A Handmade Crock Weight

If you have access to potter’s clay and a kiln, why not fashion a weight to fit your crock and your taste? That’s what Rose Jaress did for her mom, Monica, at the suggestion of her dad, Gene, and with the help of her pottery teacher, Syd Shera of Seattle. About an inch thick, the weight has half-inch holes and a lovely handle in the form of a pickle.

Thanks, Monica, for sharing this photo.

3 thoughts on “A Handmade Crock Weight”

  1. Hi Linda. Thanks to the courage gained from reading your books this winter, I’d like to try some lacto fermentation this summer and have access to some antique (1800’s) pickling crocks. Do you consider old crocks safe to use?

    1. Michelle, I haven’t heard that any old crocks are unsafe.

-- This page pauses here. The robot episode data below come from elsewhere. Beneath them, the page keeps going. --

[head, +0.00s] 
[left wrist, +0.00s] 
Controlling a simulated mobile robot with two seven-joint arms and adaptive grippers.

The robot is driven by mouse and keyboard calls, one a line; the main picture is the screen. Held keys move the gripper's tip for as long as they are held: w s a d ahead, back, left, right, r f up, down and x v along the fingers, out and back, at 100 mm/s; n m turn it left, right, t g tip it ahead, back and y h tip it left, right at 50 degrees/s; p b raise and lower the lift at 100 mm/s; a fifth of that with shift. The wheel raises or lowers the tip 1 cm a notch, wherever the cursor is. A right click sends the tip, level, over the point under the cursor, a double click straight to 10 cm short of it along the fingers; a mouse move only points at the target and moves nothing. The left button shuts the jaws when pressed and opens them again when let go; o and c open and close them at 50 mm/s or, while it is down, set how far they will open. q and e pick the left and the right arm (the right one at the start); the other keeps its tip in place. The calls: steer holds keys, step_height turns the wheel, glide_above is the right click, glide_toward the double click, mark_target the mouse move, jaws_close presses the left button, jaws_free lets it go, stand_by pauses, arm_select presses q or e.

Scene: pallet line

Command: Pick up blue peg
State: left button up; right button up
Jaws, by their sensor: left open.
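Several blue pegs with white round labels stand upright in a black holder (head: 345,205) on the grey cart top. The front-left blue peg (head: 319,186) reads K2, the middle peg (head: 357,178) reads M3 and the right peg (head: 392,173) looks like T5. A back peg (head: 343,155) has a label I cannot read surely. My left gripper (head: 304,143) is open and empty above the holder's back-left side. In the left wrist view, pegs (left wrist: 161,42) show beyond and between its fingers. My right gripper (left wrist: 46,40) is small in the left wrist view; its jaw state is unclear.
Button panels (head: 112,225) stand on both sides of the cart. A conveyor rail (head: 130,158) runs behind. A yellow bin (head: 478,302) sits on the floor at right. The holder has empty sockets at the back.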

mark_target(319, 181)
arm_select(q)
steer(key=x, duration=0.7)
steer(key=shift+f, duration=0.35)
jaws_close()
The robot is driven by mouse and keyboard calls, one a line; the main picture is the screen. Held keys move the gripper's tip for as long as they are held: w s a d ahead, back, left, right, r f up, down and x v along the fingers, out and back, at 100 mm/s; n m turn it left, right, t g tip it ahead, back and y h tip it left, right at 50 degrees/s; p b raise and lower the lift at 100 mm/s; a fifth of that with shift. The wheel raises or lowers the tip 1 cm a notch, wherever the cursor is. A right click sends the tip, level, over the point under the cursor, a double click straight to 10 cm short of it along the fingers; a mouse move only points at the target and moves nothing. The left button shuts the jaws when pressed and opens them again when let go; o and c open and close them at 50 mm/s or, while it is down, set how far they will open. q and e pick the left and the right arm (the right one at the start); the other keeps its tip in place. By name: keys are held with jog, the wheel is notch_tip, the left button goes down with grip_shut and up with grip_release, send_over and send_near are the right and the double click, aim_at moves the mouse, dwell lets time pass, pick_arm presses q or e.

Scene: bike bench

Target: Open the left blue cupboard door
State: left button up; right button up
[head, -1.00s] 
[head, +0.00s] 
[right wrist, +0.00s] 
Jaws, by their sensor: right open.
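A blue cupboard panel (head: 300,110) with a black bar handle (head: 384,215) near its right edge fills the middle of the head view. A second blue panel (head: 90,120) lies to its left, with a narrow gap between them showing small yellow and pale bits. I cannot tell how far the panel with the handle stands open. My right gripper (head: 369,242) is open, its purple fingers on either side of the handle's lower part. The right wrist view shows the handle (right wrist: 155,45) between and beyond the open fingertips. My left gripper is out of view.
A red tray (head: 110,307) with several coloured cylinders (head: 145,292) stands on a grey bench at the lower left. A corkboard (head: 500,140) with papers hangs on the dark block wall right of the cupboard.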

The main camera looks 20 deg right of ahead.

Old American crocks may in fact be better than new ones. All the crocks I bought new in the 1990s were poorly glazed, so that they leak. I recently acquired two very old crocks, however, whose glaze is completely intact.

      You can judge the quality of the crock by carefully examining it, inside and out. Was the crock incompletely glazed to begin with, so that you can see unglazed portions? Is the glaze crazed, with small cracks all over? Is the crock itself cracked or chipped?